The Common Cultural Experience
and The Books That Preserve It
We are the children of our culture. Our parents have something to do with it, but they're not around us all day. Our culture is. Where does that culture come from, and how do we remember it? It's important that we get it right!
In one sense, culture is of the moment, and it evaporates when it is no longer of use. In an opposite sense, it is the latest instance of a long train of evolving, derived cultures that trace back in a linear fashion (with occasional hiccups, jumps, and dead falls off a cliff) to the culture of our ancestors.
Sociological studies find that human memory, perfect as it is in so many ways, fulls down utterly when called upon to recall the cultural soup in which humans swam even so recently as the last generation. "Time out of mind" is the phrase for something that has been the way it is today for longer than anyone can recall any other way it might have been. This period seems to be about ten years.
Books exist outside our memories. They can recall the way things were, and we can recall this information back to us by mean of books. But only if the books exist. Is someone archiving all the issues of "Suck"?
What about the material that deals with today's past? Our libraries are full of useless books. Let's throw them away! We need the space for new books. Or CD-ROMs or tapes or DVD's. Not to mention terminals into our on-line databases.

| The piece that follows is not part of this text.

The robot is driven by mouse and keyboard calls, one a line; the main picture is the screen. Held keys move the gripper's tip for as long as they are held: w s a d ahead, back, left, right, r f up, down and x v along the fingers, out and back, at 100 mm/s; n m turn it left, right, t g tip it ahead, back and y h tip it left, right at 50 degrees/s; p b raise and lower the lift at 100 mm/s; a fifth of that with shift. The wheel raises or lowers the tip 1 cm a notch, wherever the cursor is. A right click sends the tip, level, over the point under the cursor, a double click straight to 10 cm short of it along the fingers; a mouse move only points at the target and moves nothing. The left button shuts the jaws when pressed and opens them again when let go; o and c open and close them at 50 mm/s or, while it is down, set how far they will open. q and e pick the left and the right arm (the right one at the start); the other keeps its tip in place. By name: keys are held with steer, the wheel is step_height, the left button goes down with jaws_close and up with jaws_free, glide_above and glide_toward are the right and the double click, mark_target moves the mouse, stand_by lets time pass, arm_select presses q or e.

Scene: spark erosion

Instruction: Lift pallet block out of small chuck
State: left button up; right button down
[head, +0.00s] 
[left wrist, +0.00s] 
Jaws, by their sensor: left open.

Ooops. I have just realized that I forgot to preserve the information contained inside those books. We need to recapture that information and preserve it in some usable instantiation, before we throw away its current instance.
Let's get some volunteers to type in these books! Hmm, maybe the Gutenberg Project has already done it. Well, it looks they won't get to the "Journal of the Anthropological Society of Bombay" for some time. This sounds like a job for OCR! Oh, maybe not.
Of course, it may just be that it doesn't matter at all, in the end. Fact is, your culture is what surrounds you (you affect it, it affects you). Maybe we don't need to know the past.